Steve | 1 comments The Iliad has been my favorite since I was a kid, and I must have read every "spin-off" in the last ## years, from the Classics Illustrated comics to short works by Malouf, Elizabeth Cook, Chris Logue, and, of course, David Gemmell's terrific page-turning series.

You are the first writer I have come upon who has managed to successfully infuse the myth with the right amount of passion and humanity so that we now understand why we still have the expression, "the wrath of Achilles", to this day.

But my question comes from your style: Over and over in the book, you somehow let us discover, in a very matter-of-fact manner, that we are in the realm of myth, not reality. An example would be the first time we meet Chiron - you don't come right out and say "the centaur, Chiron." I had forgotten, and it was through your narrative that we go, "oh, yeah - he's a centaur." The touch used to orient the reader is so light but efficient, here and in other places in the book - how do you do that and where does that magic come from? Was it a conscious effort?

Also - great ending! Thanks for making Thetis cool - you know the mother of Achilles can't be all bad. You finally gave the epic story an ending with emotional impact.

Sorry to run on.

Victoria_Grossack Grossack (victoriagrossack) | 1 comments I loved how Patroclus kept on telling the story even though he was dead!

I also loved how you made the old story relatable to people today. Did you find that a challenge or was it easy?

message 43: by Γιάννης (new)

Γιάννης Πλιώτας | 1 comments Would you consider re-writing Odyssey?

message 44: by Alison (new)

Alison R | 1 comments I loved the book and felt that the way you chose to portray the interventon of the gods was inspired. I wondered if you influenced at all by Caroline Alexander's book/concourse 'The War that Killed Achilles' which takes a similar, un-heroic line on the nature of Bronze Age war?

Also, if I'm allowed to ask two questions, do you have a favourite English translation of the Iliad, or was there one that particularly influenced you as you wrote the book, or did you always go back to the original Greek?


message 45: by Marilyn (new)

Marilyn | 1 comments Margo wrote: "Welcome to the group! Madeline will be answering questions on Friday, September 21, 2012. In the meantime if you have a question for Madeline or just want to introduce yourself feel free to do so i..."
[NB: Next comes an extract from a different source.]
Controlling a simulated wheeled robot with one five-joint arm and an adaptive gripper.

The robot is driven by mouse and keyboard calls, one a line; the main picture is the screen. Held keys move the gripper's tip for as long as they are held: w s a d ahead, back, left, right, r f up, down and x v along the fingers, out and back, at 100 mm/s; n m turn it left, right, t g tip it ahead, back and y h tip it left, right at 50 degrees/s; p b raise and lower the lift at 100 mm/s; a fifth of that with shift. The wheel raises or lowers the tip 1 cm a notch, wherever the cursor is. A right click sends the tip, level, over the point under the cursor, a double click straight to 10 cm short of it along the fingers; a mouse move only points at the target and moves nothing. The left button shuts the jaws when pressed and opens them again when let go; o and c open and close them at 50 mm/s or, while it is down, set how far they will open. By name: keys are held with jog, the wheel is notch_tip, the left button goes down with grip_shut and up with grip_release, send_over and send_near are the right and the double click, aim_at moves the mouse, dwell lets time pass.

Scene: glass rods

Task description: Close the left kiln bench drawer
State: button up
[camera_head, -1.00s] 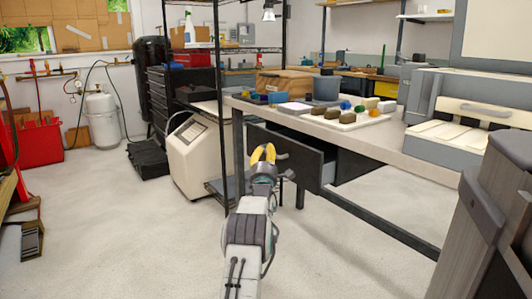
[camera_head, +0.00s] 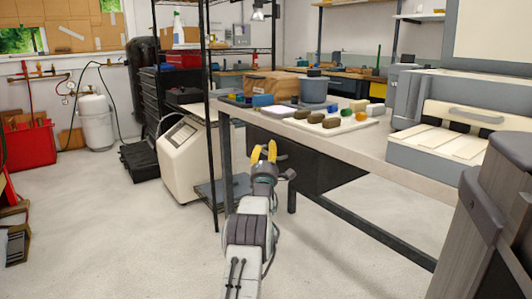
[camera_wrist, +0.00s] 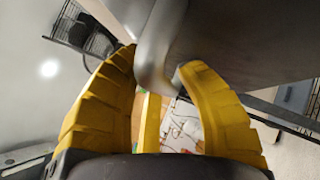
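The kiln bench (camera_head: 365,152) has a pale top on dark legs. Its left drawer (camera_head: 308,168) has a dark front below the top's front edge and now looks flush or nearly so; my gripper hides part of it. My gripper (camera_head: 264,152) has two yellow fingers pointing up at the drawer's left part. In the wrist view the fingers (camera_wrist: 160,62) are apart, with a rounded grey handle (camera_wrist: 157,40) between their tips. The left finger looks close to or touching the handle. The dark drawer face (camera_wrist: 240,40) lies beyond the right finger.
A tray with small coloured blocks (camera_head: 331,123) and a grey pot (camera_head: 314,88) stand on the bench. A kiln-like grey box (camera_head: 440,155) is at right. A wire shelf post (camera_head: 209,130) and a cream machine (camera_head: 185,160) stand left.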

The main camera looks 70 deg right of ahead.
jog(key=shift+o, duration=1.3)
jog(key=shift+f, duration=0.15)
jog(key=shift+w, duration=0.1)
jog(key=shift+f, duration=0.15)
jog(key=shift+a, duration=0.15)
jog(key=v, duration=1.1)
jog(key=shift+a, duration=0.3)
Hello - is there a particular time by which we have to ask Madeleine our questions.


message 46: by Nisa (new)

Nisa | 1 comments Hi Madeline,

I don't have words enough to express how much I loved your book. I've re-read it many times and I think I already know parts of it by heart. Your Patroclus has become my all time favorite character.
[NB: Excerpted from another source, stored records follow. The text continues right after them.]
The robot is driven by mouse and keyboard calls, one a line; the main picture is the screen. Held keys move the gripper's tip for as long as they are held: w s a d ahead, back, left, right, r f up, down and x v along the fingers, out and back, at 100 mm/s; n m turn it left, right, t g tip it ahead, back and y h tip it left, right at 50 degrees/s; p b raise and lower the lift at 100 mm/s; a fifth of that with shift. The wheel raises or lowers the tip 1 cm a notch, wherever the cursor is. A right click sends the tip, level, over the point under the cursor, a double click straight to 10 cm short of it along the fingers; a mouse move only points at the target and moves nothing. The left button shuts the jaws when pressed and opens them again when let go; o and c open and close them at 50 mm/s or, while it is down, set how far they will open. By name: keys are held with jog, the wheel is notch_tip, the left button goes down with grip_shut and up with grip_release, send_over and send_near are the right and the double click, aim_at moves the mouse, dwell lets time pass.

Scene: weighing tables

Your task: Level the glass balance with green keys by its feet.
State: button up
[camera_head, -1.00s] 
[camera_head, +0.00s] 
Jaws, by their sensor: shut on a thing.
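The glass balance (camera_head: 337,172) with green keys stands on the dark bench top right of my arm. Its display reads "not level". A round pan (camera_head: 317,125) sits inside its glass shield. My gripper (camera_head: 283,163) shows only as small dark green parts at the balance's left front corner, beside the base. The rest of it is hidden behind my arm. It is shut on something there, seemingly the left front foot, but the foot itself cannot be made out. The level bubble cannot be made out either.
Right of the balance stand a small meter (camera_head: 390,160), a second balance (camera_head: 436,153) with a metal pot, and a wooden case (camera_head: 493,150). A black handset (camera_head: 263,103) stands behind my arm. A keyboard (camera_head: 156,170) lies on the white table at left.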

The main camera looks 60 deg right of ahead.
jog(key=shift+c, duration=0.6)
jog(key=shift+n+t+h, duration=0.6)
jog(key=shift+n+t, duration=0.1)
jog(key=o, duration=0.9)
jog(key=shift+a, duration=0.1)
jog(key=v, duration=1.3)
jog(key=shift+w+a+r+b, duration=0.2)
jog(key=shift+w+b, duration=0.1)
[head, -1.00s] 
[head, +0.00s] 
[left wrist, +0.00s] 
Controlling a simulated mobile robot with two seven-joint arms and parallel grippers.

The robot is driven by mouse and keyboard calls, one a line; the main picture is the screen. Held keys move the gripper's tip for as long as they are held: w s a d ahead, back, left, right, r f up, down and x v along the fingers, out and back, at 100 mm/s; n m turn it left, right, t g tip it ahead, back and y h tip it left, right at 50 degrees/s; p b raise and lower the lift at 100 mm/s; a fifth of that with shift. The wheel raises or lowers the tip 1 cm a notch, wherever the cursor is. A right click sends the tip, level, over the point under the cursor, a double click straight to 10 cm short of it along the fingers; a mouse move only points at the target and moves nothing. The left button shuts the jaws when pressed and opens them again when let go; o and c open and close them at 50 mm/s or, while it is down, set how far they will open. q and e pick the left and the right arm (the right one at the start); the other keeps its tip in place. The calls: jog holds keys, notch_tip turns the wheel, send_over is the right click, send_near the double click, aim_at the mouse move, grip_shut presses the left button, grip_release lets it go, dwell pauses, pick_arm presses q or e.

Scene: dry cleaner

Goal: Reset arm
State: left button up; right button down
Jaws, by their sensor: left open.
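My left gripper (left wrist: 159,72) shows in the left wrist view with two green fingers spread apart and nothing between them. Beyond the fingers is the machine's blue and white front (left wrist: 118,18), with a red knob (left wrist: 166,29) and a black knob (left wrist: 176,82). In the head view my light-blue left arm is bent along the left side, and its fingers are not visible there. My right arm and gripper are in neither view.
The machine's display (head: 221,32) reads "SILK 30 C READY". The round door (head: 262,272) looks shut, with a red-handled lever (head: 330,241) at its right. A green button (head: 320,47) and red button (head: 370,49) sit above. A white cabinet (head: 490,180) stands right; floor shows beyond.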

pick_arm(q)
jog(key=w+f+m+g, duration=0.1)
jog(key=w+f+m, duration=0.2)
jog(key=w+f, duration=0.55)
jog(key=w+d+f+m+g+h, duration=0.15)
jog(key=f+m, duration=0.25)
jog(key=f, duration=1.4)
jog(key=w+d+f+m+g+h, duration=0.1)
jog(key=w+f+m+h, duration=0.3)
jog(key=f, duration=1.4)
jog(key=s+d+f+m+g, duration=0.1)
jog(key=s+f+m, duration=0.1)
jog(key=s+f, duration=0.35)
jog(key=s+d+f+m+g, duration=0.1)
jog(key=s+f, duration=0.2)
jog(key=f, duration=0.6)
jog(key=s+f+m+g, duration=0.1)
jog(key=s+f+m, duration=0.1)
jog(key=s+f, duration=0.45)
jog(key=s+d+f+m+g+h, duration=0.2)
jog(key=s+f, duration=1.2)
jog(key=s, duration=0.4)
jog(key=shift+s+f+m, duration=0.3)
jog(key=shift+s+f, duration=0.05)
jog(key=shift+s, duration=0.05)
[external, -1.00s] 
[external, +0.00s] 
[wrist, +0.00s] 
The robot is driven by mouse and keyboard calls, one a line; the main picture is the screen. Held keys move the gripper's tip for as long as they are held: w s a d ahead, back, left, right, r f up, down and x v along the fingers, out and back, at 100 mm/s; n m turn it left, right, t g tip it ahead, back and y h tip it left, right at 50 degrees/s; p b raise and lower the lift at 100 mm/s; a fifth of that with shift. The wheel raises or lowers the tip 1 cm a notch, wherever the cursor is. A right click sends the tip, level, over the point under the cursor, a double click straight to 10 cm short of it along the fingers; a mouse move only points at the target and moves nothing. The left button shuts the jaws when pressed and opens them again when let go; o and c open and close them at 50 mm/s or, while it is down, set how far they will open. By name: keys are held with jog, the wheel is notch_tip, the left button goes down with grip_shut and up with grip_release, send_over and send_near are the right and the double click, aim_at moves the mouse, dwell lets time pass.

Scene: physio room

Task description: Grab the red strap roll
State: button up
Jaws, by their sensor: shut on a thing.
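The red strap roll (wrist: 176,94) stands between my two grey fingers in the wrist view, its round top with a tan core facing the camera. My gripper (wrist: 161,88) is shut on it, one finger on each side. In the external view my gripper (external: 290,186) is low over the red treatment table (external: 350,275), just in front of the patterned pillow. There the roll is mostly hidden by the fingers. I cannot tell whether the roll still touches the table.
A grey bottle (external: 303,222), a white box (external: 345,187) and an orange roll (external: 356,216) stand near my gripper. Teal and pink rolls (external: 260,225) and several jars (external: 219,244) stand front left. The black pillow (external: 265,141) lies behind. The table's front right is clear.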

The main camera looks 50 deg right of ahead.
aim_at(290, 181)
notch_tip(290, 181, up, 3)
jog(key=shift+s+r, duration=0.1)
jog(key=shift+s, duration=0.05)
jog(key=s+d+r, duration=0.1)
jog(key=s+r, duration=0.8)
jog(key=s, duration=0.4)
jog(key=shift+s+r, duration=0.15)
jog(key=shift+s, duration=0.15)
I've read somewhere that Achilles and Patroclus can be considered the oldest slash pairing in the world because even the ancients debated whether they were lovers or just friends. What do you think of slash fiction and fanfiction in general?

Thank you very much ♥

message 47: by Linda (new)

Linda Covella (wwwgoodreadscomlindacovella) Hi Madeline: I just want to say how much I loved your book and look forward to reading your next one! As others have asked, are you working on something new, and is it another Greek mythology inspired story?
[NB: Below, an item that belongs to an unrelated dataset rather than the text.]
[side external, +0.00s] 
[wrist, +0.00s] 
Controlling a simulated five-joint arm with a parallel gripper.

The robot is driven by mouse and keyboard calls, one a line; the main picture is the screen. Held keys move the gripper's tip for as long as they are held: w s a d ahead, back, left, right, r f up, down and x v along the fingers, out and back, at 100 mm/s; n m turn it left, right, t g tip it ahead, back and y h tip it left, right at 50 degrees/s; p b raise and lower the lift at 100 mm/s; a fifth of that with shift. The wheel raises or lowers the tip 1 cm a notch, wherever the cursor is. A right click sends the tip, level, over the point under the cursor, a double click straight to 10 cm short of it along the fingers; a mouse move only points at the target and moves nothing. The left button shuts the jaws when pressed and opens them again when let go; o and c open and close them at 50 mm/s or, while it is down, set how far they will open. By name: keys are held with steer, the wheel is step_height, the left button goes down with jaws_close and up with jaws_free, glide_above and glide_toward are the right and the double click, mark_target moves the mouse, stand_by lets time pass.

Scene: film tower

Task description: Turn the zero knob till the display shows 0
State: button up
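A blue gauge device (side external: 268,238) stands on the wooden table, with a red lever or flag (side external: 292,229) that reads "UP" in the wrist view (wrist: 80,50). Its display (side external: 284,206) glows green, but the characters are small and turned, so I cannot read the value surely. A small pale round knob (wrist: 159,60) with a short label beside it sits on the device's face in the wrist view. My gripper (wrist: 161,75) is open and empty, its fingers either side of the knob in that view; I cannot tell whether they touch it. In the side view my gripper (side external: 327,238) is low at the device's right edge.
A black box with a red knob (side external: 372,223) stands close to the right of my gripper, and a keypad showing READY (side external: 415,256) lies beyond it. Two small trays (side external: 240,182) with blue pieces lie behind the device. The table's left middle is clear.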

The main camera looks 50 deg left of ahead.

message 48: by Kevin (new)

Kevin Cosgrove | 1 comments It's a testament to your achievement that heaping my praise here would seem redundant. But I found the voice of Patroclus to be a source of unending awe.

As a fortunate byproduct of swooning over your book, I've found myself newly reinvigorated to read through Classics. After revisiting Homer's works, I noticed that he does not give a full picture of the lives and events that shaped characters that inhabit your book. So I'm wondering which non-Homeric texts you used for as references while writing the novel. Are there any particularly enduring texts with comparable readability that you would recommend?

message 49: by Madeline, Author of The Song of Achilles (new)

Madeline Miller | 16 comments Mod
Hello everyone! Madeline here. Before I start, I just wanted to thank everyone so much for all of these lovely comments and thought-provoking questions. I am going to enjoy answering them!

I also thought that I might answer one question here that I saw a few times above, namely: What am I writing next?

One of the characters that I most enjoyed writing about in The Song of Achilles was Odysseus, and I am eager for the chance to finish his story. I'm hard at work right now on a new novel that is inspired by the Odyssey, but focuses on some of the terrific female characters of that work--Penelope, of course, but also the witch Circe.

In the shorter term, I'm finishing up a short story about Philoctetes, who is one of my all-time favorite mythological characters, (and who makes a very brief cameo in The Song of Achilles). If you're interested, here's my Philoctetes "myth of the week" blogpost:

Thank you again, and I am so much looking forward to the discussion!

Best regards,

message 50: by Madeline, Author of The Song of Achilles (new)

Madeline Miller | 16 comments Mod
Jacqui wrote: "I loved 'The Song of Achilles'. How hard is it (or easy) to write about characters that are so well known?"

Hello Jacqui, and thanks for your question. Writing about figures that were so well known definitely had its challenges—as you say, I was dealing with nearly three thousand years of previous characterization! One of the ways I handled this was to focus on the ancient texts as much as possible, and not to read contemporary versions, which I was afraid would influence or intimidate me. I broke this rule a few times (most notably for Margaret Atwood’s amazing PENELOPIAD, and Christa Wolf’s equally terrific CASSANDRA), but in general I saved all the contemporary versions to read as a treat when I was finished.

Although this wasn’t something I planned, Patroclus also made a perfect narrator in this regard, since he’s simultaneously a pivotal and unexplored character. His being so shadowy gave me more room to work, even within the structure of well-known stories.